-- begin DATASET CONTENT --

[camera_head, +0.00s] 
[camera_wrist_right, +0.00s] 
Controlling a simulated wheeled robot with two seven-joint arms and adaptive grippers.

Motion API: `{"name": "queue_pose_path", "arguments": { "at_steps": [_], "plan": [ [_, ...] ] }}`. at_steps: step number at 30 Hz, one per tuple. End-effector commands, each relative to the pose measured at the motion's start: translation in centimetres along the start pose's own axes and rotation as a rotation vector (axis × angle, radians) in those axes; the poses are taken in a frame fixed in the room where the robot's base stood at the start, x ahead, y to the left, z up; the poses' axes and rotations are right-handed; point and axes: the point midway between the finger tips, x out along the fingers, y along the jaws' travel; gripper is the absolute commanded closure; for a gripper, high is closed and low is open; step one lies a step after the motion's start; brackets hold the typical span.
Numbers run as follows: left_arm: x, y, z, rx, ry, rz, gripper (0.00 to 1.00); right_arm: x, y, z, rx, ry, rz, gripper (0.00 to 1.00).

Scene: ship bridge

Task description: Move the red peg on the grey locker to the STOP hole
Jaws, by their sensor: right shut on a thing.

-- end DATASET CONTENT --

* _TASK GOAL_: Reproduce exactly the lines from the line with "[camera_wrist_right, +0.00s]" through the line with "Controlling a simulated", both end lines included, and only those lines.

* _CORRECT ANSWER_:
[camera_wrist_right, +0.00s] 
Controlling a simulated wheeled robot with two seven-joint arms and adaptive grippers.

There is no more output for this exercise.